As her decisive victory began to crystallize, Amy Frogge picked up her cell phone to hear a reporter ask the obvious question: How were you able to overcome all that money?
Her answer, after finding a place to talk over cheers, was what anyone would say after months of door knocking, candidates’ forums and meet and greets: “Hard work.”
In a Metro school board election cycle that saw unprecedented amounts of dollars flow to candidates — more than $400,000 overall — Frogge knocked off the one with the most: Margaret Dolan, an Ingram Industries executive who used her network of heavyweight support to build a campaign war chest of $113,000, the highest figure ever collected for a Metro school board race.
It was a clear takedown of power brokers.
Dolan’s backers included Mayor Karl Dean along with a host of special interest groups, ranging from the Nashville Area Chamber of Commerce to the local teachers’ union to the education advocacy group Stand for Children. She enjoyed the support of a number of affluent charter school enthusiasts who funneled her $7,100 through a PAC called Great Public Schools. She even aired a series of television ads, virtually unheard of to land a seat on the school board.
Yet Frogge, an attorney, public school parent and until three months ago, a political unknown, didn’t just squeak out a win on Thursday.
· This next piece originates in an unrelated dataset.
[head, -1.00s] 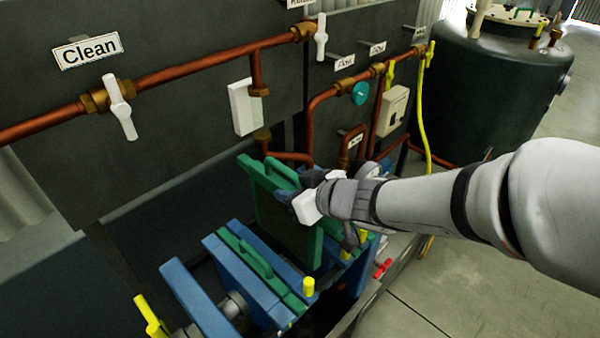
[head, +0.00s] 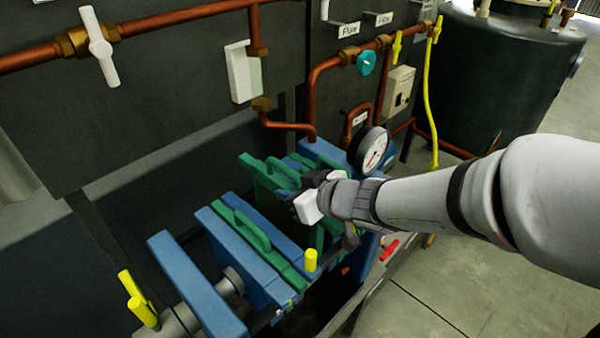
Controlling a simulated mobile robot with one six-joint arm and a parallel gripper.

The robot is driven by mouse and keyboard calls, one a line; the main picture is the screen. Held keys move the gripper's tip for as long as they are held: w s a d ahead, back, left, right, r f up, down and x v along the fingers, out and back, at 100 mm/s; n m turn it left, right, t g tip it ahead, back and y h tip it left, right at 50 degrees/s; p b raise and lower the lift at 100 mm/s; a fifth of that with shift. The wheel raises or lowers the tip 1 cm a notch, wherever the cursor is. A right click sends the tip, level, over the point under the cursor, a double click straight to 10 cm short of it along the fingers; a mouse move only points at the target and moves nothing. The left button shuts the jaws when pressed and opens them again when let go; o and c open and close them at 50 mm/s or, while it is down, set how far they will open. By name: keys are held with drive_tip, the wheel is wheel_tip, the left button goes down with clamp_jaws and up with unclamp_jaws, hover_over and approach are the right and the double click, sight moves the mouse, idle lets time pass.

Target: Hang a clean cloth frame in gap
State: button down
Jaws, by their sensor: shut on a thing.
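My gripper (head: 314,194) is shut on a green cloth frame (head: 262,178) near its top edge. The held frame hangs upright, low in the gap of the filter press, with part of it hidden behind my gripper. Another green frame (head: 244,228) with a curved handle stands between blue plates (head: 234,246) on the near side of the gap. More green and blue plates (head: 318,150) show just behind the held frame on the far side. I cannot tell whether the held frame rests on the press rails.
A pressure gauge (head: 373,150) stands right behind my wrist. Copper pipes with a white valve handle (head: 99,47) run along the dark wall panel. A yellow handle (head: 136,298) is at the lower left. Open floor (head: 470,270) lies to the right.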

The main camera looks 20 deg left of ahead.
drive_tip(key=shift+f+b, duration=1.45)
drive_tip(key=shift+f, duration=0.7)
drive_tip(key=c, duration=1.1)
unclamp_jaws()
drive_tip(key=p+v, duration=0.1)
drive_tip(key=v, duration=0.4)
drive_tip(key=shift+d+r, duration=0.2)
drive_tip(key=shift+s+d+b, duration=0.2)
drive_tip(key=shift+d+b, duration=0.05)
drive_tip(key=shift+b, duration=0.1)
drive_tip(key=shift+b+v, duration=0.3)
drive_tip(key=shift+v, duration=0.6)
Outspent 5-to-1, Frogge beat Dolan in school board District 9 by a 2-to-1 ratio — 3,524 votes to 1,725.
“My message resonated with a lot of parents,” Frogge, the only parent of public school children in her race, told The City Paper. That fact drew a clear distinction between her and Dolan, whose children attended prestigious private schools.
“It’s important we have someone who is a voice for parents in the schools — a positive voice,” Frogge said. “There’s a lot of negative things going on in our schools, but there’s also a lot of great things”
Dolan said she’s “at peace with the whole thing,” adding that, “We did everything we needed to do with this campaign.”
Frogge’s win should be yet another lesson in the local-election game, so often decided on the ground and through personal connections — not endorsements. And perhaps it is fitting that this latest triumph over cash came in West Nashville, which includes the district of Metro Councilman Jason Holleman, who in his re-election bid last year defeated a coalition that also included the mayor and scores of deep-pocketed donors. Holleman happened to be a Frogge backer this year.
“In local races, getting out and meeting voters and demonstrating your commitment to the community and the issues that matter still carries the day,” Holleman said.
But if money didn’t win out in District 9, can the exact opposite be said in the school board’s District 5? The answer might not be so simple.
Sure, Teach for America executive Elissa Kim’s $84,000 fundraising haul gave her massive of advantage over school board chairwoman Gracie Porter, who Kim beat by more than 200 votes. But Porter had become vulnerable — an incumbent both unappealing to a new breed of charter school supporters, and the No. 1 adversary of the Service Employees International Union Local 205, a former ally.
While Dolan hit the television airwaves, Kim stuck to a simple formula: campaign mail, letters and targeting voters. And just as Frogge had an army of public school parents who helped carry her to victory, Kim had a passionate group of charter school backers (most notably from East Nashville’s KIPP Academy) who canvassed the district relentlessly.
In the waning days of the campaign, Kim’s troops had grown tired of the labels her candidacy engendered — the “money candidate.” Kim unleashed a campaign mailer that alluded to “debates and distractions” that aren’t focused on student achievement.
“We knew going in that we needed to get the word out,” Kim said. “And money helps. But nothing can replace the ground game. We knocked on 10,000 doors. We wrote thousands of postcards. We sent out lots of mail.”
What the Frogge and Kim victories mean, of course, is two pieces to a school board whose direction is unclear today as it was a week ago.
In the end, no single education constituency won this election: not the unions, not the chamber and not the backers of the pro-charter PAC Great Public Schools, which delivered money to candidates in hopes of building a board that actively recruits more charters to Nashville. Great Public Schools saw two of its choices — Kim, and Sharon Gentry in District 1— claim victory. But two others, Dolan and Jarod DeLozier in District 3, lost.
If Nashvillians had the chance to make one defining statement last week in support of one specific cause or group, they didn’t do so.
Instead, the next board will feature a wide cast of different characters. In addition to Frogge and Kim, new members are Jill Speering, a retired teacher of 35 years who won in District 3, and the chamber-backed District 7 winner Will Pinkston, a former aide to then-Gov. Phil Bredesen.
What did become clear over the past few months is a feeling that stakes are high.
“The bottom line is this next school board will make a set of decisions that are important to shape the next generation of students in MNPS,” Pinkston said. “There’s just a lot of opportunities and challenges in front of it.”